Data provided -
-- Begin --

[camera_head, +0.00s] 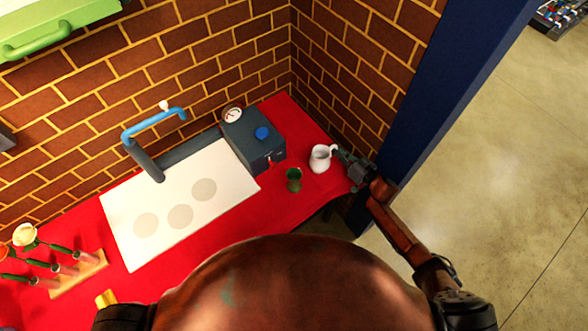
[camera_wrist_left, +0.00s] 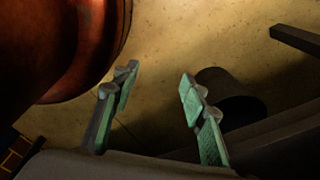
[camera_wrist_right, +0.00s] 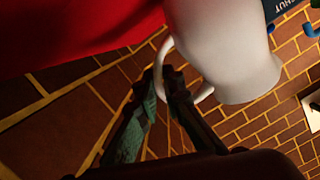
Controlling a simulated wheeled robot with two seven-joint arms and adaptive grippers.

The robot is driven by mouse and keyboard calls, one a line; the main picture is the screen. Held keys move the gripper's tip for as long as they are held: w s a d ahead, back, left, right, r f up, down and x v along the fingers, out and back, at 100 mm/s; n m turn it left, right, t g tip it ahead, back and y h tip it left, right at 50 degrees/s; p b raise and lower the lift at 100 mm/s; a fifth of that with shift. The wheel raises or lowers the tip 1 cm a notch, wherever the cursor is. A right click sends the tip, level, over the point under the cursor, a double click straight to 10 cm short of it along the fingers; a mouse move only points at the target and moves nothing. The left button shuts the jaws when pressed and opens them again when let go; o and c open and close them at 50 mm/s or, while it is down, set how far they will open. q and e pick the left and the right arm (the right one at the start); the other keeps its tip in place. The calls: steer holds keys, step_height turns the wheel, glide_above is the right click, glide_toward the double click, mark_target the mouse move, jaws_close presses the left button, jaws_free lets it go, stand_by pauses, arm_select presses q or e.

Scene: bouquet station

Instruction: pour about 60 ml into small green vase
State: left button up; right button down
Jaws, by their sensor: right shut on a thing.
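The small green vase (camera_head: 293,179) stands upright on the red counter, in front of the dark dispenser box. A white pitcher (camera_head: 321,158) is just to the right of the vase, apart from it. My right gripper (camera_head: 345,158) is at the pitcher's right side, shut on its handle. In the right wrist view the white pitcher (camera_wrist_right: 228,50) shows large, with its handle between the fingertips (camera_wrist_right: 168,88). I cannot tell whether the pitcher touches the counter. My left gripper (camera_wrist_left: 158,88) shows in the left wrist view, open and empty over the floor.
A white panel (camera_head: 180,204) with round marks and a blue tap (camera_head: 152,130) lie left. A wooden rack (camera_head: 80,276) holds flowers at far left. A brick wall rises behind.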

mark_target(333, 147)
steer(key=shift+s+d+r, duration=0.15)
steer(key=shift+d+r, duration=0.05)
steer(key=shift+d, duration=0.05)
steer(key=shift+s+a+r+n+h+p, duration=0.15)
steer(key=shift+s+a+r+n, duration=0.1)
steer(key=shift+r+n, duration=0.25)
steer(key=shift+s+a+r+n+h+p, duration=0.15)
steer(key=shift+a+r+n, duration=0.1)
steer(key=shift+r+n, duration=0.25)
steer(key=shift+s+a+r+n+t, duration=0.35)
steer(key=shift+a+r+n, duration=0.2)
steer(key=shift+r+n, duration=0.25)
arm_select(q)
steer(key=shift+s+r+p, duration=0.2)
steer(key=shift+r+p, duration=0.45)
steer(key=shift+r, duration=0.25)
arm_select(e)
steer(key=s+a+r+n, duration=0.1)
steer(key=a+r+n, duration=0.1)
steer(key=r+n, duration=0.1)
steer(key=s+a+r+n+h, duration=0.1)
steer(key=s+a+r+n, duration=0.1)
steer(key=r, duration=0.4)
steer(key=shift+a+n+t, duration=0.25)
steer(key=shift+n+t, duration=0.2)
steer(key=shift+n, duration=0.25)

-- End --

Prompt -
Print each line of the material above exactly, with the pictures removed from your copy.

Answer in full -
[camera_head, +0.00s] 
[camera_wrist_left, +0.00s] 
[camera_wrist_right, +0.00s] 
Controlling a simulated wheeled robot with two seven-joint arms and adaptive grippers.

The robot is driven by mouse and keyboard calls, one a line; the main picture is the screen. Held keys move the gripper's tip for as long as they are held: w s a d ahead, back, left, right, r f up, down and x v along the fingers, out and back, at 100 mm/s; n m turn it left, right, t g tip it ahead, back and y h tip it left, right at 50 degrees/s; p b raise and lower the lift at 100 mm/s; a fifth of that with shift. The wheel raises or lowers the tip 1 cm a notch, wherever the cursor is. A right click sends the tip, level, over the point under the cursor, a double click straight to 10 cm short of it along the fingers; a mouse move only points at the target and moves nothing. The left button shuts the jaws when pressed and opens them again when let go; o and c open and close them at 50 mm/s or, while it is down, set how far they will open. q and e pick the left and the right arm (the right one at the start); the other keeps its tip in place. The calls: steer holds keys, step_height turns the wheel, glide_above is the right click, glide_toward the double click, mark_target the mouse move, jaws_close presses the left button, jaws_free lets it go, stand_by pauses, arm_select presses q or e.

Scene: bouquet station

Instruction: pour about 60 ml into small green vase
State: left button up; right button down
Jaws, by their sensor: right shut on a thing.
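The small green vase (camera_head: 293,179) stands upright on the red counter, in front of the dark dispenser box. A white pitcher (camera_head: 321,158) is just to the right of the vase, apart from it. My right gripper (camera_head: 345,158) is at the pitcher's right side, shut on its handle. In the right wrist view the white pitcher (camera_wrist_right: 228,50) shows large, with its handle between the fingertips (camera_wrist_right: 168,88). I cannot tell whether the pitcher touches the counter. My left gripper (camera_wrist_left: 158,88) shows in the left wrist view, open and empty over the floor.
A white panel (camera_head: 180,204) with round marks and a blue tap (camera_head: 152,130) lie left. A wooden rack (camera_head: 80,276) holds flowers at far left. A brick wall rises behind.

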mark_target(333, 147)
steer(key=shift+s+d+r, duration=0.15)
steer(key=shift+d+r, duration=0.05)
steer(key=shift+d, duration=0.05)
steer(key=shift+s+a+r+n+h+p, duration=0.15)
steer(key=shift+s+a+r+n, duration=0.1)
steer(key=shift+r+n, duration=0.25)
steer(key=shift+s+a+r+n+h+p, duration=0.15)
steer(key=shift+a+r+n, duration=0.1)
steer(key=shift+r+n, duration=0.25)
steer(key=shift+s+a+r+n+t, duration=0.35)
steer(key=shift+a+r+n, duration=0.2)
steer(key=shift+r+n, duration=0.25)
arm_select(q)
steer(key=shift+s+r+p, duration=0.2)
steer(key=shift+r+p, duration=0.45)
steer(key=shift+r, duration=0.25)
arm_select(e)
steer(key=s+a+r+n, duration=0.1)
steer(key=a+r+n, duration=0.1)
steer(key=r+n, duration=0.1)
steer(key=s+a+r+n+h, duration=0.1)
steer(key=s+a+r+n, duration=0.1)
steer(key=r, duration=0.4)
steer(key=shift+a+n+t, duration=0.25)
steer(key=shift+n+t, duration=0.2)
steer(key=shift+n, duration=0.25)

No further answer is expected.